:: Request ::
Go through the data and copy every line exactly, but not the images.

::::

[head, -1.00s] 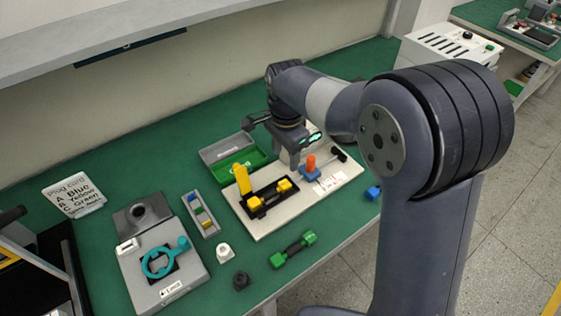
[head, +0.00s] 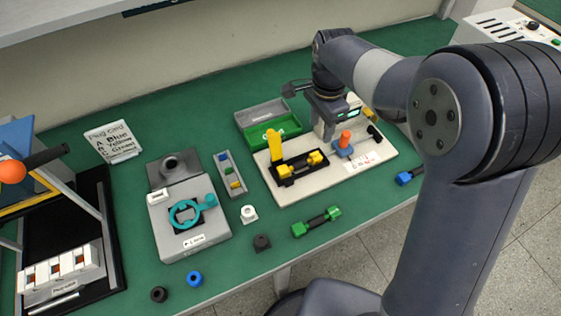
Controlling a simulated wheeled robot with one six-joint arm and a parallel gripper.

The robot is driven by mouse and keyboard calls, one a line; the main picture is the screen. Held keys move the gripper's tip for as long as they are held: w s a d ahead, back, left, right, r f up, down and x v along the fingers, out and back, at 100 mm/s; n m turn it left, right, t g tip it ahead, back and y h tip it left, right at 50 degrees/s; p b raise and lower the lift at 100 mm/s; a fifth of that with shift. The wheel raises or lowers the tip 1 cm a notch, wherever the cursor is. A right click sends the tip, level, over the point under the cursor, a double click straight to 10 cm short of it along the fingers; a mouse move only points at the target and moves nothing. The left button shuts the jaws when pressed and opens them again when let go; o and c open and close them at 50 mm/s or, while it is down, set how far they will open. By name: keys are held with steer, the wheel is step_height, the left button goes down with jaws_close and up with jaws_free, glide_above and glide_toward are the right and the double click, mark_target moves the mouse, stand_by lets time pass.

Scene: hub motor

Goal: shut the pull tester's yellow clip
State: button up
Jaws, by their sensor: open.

::::

:: Result of this exercise ::
[head, -1.00s] 
[head, +0.00s] 
Controlling a simulated wheeled robot with one six-joint arm and a parallel gripper.

The robot is driven by mouse and keyboard calls, one a line; the main picture is the screen. Held keys move the gripper's tip for as long as they are held: w s a d ahead, back, left, right, r f up, down and x v along the fingers, out and back, at 100 mm/s; n m turn it left, right, t g tip it ahead, back and y h tip it left, right at 50 degrees/s; p b raise and lower the lift at 100 mm/s; a fifth of that with shift. The wheel raises or lowers the tip 1 cm a notch, wherever the cursor is. A right click sends the tip, level, over the point under the cursor, a double click straight to 10 cm short of it along the fingers; a mouse move only points at the target and moves nothing. The left button shuts the jaws when pressed and opens them again when let go; o and c open and close them at 50 mm/s or, while it is down, set how far they will open. By name: keys are held with steer, the wheel is step_height, the left button goes down with jaws_close and up with jaws_free, glide_above and glide_toward are the right and the double click, mark_target moves the mouse, stand_by lets time pass.

Scene: hub motor

Goal: shut the pull tester's yellow clip
State: button up
Jaws, by their sensor: open.

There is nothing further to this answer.